### Dataset section
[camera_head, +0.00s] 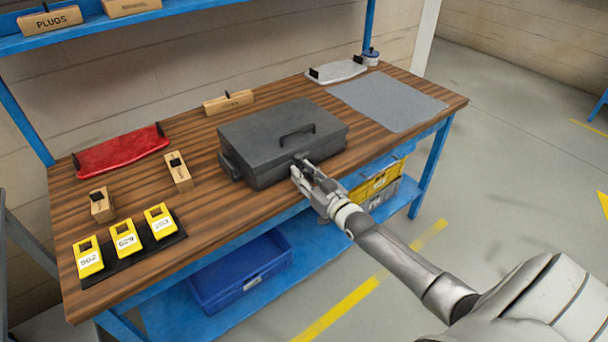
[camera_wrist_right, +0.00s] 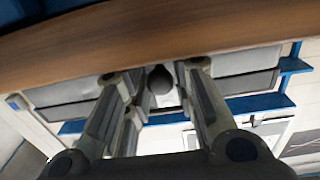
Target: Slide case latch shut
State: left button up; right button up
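The latch's position is not clear. My left gripper is not in view.
The workbench (camera_head: 225,207) holds a red tray (camera_head: 122,151), yellow numbered tags (camera_head: 125,239) on a black strip, small wooden blocks and a grey mat (camera_head: 388,102). A blue bin (camera_head: 240,272) sits on the lower shelf. The bench's front edge is just below my right gripper.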

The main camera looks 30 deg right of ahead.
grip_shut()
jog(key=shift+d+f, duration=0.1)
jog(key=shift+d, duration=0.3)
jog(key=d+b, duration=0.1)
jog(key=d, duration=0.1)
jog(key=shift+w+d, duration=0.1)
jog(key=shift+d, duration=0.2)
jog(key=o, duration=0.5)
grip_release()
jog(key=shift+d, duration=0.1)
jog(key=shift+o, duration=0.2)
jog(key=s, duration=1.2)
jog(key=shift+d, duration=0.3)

### What is expected
Using the material above, set down every line exactly, but skip the pictures.

### Written response
[camera_head, +0.00s] 
[camera_wrist_right, +0.00s] 
Target: Slide case latch shut
State: left button up; right button up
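The latch's position is not clear. My left gripper is not in view.
The workbench (camera_head: 225,207) holds a red tray (camera_head: 122,151), yellow numbered tags (camera_head: 125,239) on a black strip, small wooden blocks and a grey mat (camera_head: 388,102). A blue bin (camera_head: 240,272) sits on the lower shelf. The bench's front edge is just below my right gripper.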

The main camera looks 30 deg right of ahead.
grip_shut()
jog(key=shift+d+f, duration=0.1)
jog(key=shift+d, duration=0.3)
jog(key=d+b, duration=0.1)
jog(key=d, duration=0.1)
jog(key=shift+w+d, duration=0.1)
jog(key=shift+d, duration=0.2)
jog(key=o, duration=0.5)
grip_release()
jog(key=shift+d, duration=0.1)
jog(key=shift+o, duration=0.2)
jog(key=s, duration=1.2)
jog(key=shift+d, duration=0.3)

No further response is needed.